The biggest home price gains since the Great Recession are drawing thousands of would-be sellers — underwater and otherwise — back into the housing market at a time when buyers are struggling to find available homes.
Case-Shiller reported this week that Twin Cities home prices posted the sixth-largest gain among the 20 metro areas it tracks. Those rising values drove a recent 20 percent gain in new home listings, giving the area market a potent and much-needed boost.
“The phones are ringing again,” said Dan Arrigoni, president of U.S. Bank Home Mortgage, noting that homeowners are regaining a sense of confidence they haven’t felt in years.“We all know someone with a home that’s sold in a day with three or four offers.”
The median home sale price for the Twin Cities metro area in April rose 12.2 percent to $182,312 — the highest since September 2008, according to the Minneapolis Area Association of Realtors. Home prices have been on the rise for much of the past two years, but have accelerated in recent months as the dwindling supply of available homes is causing buyers to pay top dollar for move-in ready properties.
The shift is spurring many homeowners — even those who once owed more than their house was worth — to test the market. Todd and Laura Bjorgo doubted that they’d ever sell their two-bedroom townhouse in Cottage Grove for the amount they still owed on the property.
But with an agent telling them the house is worth $30,000 more than last year, they are painting, cleaning and sprucing up the yard in hopes of hitting the market next week.
“I’m just scrambling to get everything ready,” said Todd Bjorgo, 42, who wants to upgrade to a house with a yard and more space for his two toddlers. “With prices rising, everyone else is going to be doing the same thing.”
Higher home values have helped those underwater, in particular, because they’re now able to command prices that will satisfy what they owe on their mortgages, said John Schuster, a top listing agent with Coldwell Banker Burnet. During much of the downturn, 80 percent of his business consisted of short sales that helped underwater owners sell their homes. But such distressed sales now account for a smaller share of his business.
“Sellers are demanding higher prices and are getting” them, Schuster said. “Prices are up across the board.”
This week, Zillow said the number of Twin Cities homeowners upside down on their mortgage fell to 30 percent from 35 percent, enabling an increasing number of potential sellers to list their homes.
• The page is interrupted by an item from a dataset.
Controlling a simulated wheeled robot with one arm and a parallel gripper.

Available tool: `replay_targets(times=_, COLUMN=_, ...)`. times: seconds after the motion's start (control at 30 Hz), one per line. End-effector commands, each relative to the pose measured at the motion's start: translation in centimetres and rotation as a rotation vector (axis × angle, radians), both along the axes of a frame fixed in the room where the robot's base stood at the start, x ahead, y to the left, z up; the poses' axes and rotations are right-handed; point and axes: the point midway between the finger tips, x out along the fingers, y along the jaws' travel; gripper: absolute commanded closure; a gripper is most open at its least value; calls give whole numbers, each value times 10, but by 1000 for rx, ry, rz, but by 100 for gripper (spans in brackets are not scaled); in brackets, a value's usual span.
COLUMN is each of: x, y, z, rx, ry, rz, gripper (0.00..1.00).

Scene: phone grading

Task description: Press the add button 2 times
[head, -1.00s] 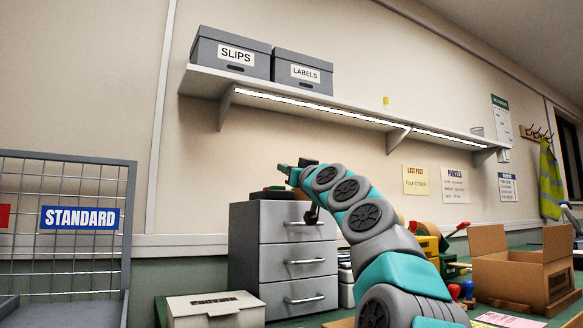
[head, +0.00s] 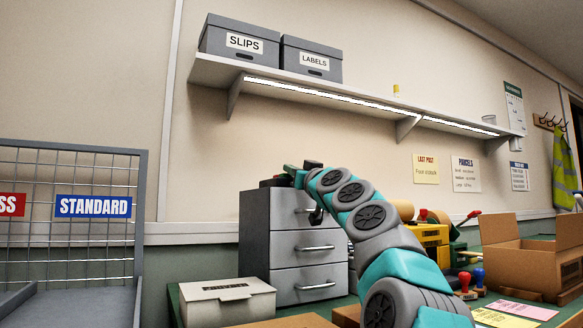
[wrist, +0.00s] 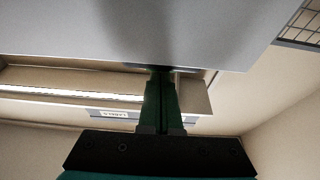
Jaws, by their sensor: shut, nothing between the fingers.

Marc Lietzau is feeling the optimism. The 47-year-old plumber may finally be able to sell the super-efficient five-bedroom home he built in Chisago City in 2009. At one point, the one-level house situated between two lakes was worth $50,000 to $70,000 less than what he paid to have it built. “There was no way I could sell it,” he said.
But with the housing market looking up — and his two daughters leaving the state — he wants to buy a condo. His agent said prices have bounced back to the point where he should at least break even, so he just signed a listing agreement to sell the house and is eager to see how the market responds. “I’ve just been waiting for the right time, and I’m hoping that with the market recovering, I’ll get most of it back,” he said.
Experts attribute the strength of the market to a lower-than-average unemployment rate, a diverse economy and a lack of overbuilding during the boom.
In fact, pending sales during April were up 14 percent — the highest since May 2006. This includes many homeowners who haven’t been underwater and just want to take advantage of higher prices to upgrade to a bigger house.
After waiting years for the just the right moment to sell their townhouse, the Bjorgos recognize the delicate balance they now face as sellers. With overall inventory levels still down nearly 30 percent compared with last year, they know that they might face limited options once their place sells. That’s why they are prepared to rent until next spring, when they expect higher prices to draw out even more home sellers.
“I’d rather hurry and up and sell because with prices rising, everyone else is going to do the same thing,” Todd Bjorgo.